Immediately engaging

Miles Davis’ Bitches Brew is first on the list. Digging into the anniversary pressing, the Gold Note table paints a lush picture immediately. Taking advantage of the synergy with it and the Machiavelli cartridge, first through the Gold Note PH-10 phono, and then through my reference Pass XS Phono, the character does not change, it merely gets bigger, deeper and more involving. The sonic character reminds me of a perfect mix of the Rega P9 (speed), the AVID Volvere SP, (inner detail and LF slam) and my mid-80s Linn LP-12 (all kinds of mellow) in one package.

Many talk about the “analog magic,” that only vinyl can provide. Again, it reminds me of the difference between everyone else’s solid red and the red that bathes an Alfa, Ferrari, or Ducati. that’s a red you can lose yourself in, it’s so deep. This is the presentation of the Mediterraneo, and with some cartridges, it may be too much – unless that happens to be your “just right.” I prefer just a touch of warmth, so that dynamics and resolution don’t get lost in the mix. Swapping the Machiavelli cartridge for the Grado Statement 2 was a little too much for my tastes, a little bit too lush. Yet the Gold Note cartridges, the Ortofon Cadenza Black and Bronze cartridges and the Hana SL all proved a lovely balance.  Of course the rest of your system will determine your mix.

Regardless of musical choice, the Mediterraneo delivers a big presentation. Playing the remaster of XTC’s classic, Skylarking is enlightening. The bongos in “The Man Who Sailed Around His Soul” are anchored off to one side of the soundstage, as do the fingers snapping in the other channel, as the rest of the instruments fold into the mix, with the bass line well defined. This table is a master of keeping the musical pace intact. Again, the more densely packed the music selected, the more you are seduced by this turntable. It has zero fatigue factor.

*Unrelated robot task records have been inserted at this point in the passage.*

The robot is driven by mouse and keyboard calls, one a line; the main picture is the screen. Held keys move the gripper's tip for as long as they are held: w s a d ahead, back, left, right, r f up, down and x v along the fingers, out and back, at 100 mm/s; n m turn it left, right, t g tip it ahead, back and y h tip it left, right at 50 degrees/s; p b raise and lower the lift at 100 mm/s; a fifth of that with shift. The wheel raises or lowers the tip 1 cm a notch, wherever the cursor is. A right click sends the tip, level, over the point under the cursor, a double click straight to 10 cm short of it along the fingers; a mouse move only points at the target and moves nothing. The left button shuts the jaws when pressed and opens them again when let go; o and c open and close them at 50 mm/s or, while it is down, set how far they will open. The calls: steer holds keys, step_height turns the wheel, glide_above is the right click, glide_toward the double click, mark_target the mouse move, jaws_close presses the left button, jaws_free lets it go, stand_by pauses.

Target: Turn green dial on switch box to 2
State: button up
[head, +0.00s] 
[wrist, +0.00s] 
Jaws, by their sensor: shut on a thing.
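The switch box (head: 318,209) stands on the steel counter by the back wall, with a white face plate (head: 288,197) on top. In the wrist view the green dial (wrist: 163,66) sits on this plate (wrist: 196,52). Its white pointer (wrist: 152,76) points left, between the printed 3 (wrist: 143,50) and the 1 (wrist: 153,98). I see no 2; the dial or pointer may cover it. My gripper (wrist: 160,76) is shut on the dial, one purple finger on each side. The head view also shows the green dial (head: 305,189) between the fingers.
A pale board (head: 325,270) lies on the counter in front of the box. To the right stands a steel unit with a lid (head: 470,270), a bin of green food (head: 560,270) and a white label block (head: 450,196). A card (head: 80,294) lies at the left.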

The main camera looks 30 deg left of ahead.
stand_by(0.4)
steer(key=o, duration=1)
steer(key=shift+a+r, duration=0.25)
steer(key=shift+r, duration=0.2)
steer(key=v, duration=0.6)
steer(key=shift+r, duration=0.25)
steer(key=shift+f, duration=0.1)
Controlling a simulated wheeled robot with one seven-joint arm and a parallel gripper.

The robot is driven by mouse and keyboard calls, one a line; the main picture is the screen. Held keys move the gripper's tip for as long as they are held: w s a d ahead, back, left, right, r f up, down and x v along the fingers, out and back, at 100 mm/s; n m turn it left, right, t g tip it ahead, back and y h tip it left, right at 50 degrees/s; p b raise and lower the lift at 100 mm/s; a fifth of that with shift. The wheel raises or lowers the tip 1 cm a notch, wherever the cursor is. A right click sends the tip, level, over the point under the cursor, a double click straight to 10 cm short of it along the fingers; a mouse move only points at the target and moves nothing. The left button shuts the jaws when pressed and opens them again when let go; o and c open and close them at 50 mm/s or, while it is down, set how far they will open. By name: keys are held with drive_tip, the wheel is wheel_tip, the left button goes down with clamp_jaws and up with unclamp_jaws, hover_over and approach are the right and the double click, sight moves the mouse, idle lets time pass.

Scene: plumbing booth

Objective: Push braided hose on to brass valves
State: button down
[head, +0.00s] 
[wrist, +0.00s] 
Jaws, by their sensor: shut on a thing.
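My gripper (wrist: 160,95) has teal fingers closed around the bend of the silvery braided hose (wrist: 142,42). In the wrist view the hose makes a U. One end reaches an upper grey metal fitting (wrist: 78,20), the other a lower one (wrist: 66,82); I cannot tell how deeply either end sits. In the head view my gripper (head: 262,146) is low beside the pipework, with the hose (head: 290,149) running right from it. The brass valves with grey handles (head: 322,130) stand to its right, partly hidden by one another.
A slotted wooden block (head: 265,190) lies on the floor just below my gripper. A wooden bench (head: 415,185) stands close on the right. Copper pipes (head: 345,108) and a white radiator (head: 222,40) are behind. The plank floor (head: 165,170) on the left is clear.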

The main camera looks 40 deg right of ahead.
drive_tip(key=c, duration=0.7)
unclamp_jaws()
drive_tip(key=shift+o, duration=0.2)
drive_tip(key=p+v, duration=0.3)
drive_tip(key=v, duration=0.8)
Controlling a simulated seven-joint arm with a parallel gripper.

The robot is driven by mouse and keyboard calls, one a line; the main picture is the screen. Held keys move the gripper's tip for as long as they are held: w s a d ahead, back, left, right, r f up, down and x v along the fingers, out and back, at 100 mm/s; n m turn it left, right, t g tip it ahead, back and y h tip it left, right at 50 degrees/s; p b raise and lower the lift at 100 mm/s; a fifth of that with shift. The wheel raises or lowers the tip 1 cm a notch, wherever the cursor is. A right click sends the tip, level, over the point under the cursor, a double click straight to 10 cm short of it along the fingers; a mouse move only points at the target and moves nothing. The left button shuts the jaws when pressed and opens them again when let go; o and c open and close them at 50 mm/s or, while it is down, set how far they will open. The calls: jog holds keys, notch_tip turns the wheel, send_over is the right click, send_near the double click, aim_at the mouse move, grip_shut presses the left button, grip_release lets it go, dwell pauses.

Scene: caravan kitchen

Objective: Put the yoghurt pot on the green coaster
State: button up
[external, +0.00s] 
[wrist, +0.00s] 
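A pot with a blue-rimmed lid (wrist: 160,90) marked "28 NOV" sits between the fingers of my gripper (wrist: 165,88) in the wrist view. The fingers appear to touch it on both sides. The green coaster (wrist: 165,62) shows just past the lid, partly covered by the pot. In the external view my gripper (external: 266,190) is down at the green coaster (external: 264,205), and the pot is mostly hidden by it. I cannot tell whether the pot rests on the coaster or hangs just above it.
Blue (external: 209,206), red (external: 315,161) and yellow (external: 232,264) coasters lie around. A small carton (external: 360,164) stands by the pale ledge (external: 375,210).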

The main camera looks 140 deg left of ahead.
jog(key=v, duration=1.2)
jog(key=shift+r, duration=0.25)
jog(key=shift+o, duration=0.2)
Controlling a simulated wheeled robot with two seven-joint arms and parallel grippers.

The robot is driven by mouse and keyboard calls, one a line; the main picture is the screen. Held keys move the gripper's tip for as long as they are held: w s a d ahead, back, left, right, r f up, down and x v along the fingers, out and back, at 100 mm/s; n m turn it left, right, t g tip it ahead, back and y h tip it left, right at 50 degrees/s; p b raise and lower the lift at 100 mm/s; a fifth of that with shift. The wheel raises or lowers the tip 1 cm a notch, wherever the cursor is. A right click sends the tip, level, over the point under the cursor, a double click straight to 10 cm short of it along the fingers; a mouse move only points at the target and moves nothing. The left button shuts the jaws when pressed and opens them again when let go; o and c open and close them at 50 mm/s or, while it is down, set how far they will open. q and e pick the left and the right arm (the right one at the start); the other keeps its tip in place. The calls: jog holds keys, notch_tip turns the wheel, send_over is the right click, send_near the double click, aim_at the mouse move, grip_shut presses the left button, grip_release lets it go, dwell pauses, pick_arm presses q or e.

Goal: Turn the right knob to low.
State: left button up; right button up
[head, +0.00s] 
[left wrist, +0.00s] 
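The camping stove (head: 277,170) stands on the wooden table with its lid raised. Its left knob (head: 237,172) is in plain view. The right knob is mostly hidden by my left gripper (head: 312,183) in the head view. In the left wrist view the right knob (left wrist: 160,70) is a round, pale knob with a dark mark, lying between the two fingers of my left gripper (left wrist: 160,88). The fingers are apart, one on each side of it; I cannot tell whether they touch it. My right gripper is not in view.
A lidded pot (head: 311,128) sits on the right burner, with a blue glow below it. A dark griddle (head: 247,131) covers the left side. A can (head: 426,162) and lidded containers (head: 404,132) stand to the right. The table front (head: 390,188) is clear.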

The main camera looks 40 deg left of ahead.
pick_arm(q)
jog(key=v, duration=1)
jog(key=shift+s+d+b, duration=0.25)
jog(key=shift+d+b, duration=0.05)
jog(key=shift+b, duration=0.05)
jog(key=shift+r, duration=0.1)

This solid musical foundation makes the Mediterraneo a hit with any genre of music. We played more than our share of heavy rock and electronic selections along with the usual audiophile suspects. Of course, your favorite, flawless records will shine, but the Gold Note table digs deep into the grooves and is highly resolving as well. Even those average pressings in your collection will shine, so this isn’t a finicky “audiophile table” only suited to your 20 best pressings. A well-worn copy of Black Sabbath’s Paranoid carried the day, delivering blistering lead guitar lines, and crushing bass to boot.

Charm that doesn’t fade

While first impressions can be great, they sometimes fade after a while, and not every turntable (or romantic interest) remains a great party guest. We’ve had the Mediterraneo here for nearly six months and have played every kind of music imaginable through it, with nearly a dozen different combinations of phono stage and cartridge. It remains a favorite. This is a table that you can listen to from morning until night and not get tired of it.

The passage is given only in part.